_WHAT YOU SHOULD DO_. Quote exactly and only this range of lines in the data below: the line that holds "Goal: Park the" to the line that holds "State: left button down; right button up", both included.

◆ ◆ ◆

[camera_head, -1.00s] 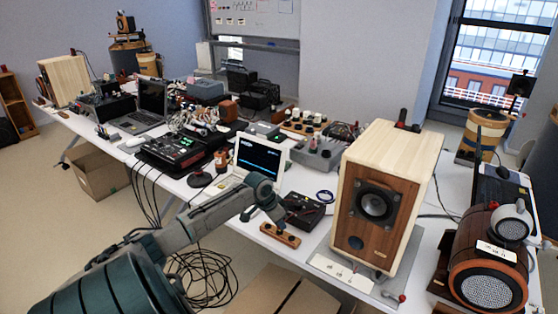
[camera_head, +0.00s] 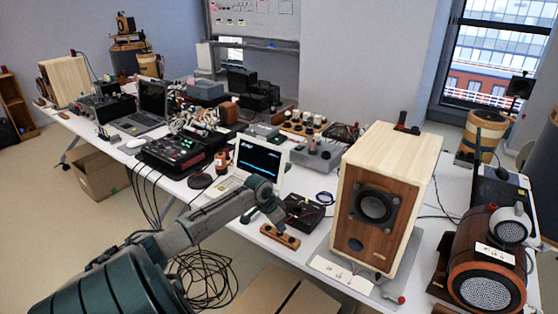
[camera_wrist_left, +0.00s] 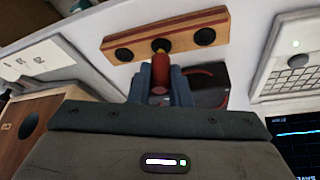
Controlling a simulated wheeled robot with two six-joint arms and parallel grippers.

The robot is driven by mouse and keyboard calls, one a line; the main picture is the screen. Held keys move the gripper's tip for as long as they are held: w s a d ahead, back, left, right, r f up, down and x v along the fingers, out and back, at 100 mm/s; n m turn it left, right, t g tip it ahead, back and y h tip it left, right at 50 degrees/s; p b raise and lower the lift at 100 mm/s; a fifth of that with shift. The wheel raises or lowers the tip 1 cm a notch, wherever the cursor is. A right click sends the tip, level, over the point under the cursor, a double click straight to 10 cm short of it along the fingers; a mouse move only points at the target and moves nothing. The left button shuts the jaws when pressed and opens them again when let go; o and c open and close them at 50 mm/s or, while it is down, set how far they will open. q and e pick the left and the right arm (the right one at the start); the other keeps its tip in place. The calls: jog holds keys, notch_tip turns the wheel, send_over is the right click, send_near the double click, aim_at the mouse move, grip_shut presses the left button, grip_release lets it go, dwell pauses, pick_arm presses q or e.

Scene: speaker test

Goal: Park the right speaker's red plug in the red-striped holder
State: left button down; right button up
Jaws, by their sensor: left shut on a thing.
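My left gripper (camera_head: 270,217) is shut on the red plug (camera_wrist_left: 160,76), which shows between its fingers in the left wrist view. The holder (camera_head: 280,237) is a small wooden block near the table's front edge; in the wrist view its wood (camera_wrist_left: 190,29) shows a red stripe and three dark round openings. The plug's far end meets the middle opening in that view; how deep it sits I cannot tell. The right speaker (camera_head: 411,222), a pale wooden box with a brown front, stands right of the holder. My right gripper is not in view.
A black box (camera_head: 302,212) stands just behind the holder. A white laptop (camera_head: 257,158) is behind my left gripper. A labelled white plate (camera_head: 340,272) lies before the speaker, with a red knob (camera_head: 401,299) near its right end. A brown drum-shaped speaker (camera_head: 490,262) stands far right.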

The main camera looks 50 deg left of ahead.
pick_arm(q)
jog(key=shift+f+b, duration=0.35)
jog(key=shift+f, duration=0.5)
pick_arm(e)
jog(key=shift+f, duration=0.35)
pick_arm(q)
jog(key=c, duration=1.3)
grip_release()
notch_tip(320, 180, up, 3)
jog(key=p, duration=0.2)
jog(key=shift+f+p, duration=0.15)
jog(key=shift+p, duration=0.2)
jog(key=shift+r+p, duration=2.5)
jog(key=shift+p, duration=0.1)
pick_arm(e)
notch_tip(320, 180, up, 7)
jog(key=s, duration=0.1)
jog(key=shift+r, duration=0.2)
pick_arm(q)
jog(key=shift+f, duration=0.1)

◆ ◆ ◆

_RESPONSE TO THE EXERCISE_.
Goal: Park the right speaker's red plug in the red-striped holder
State: left button down; right button up

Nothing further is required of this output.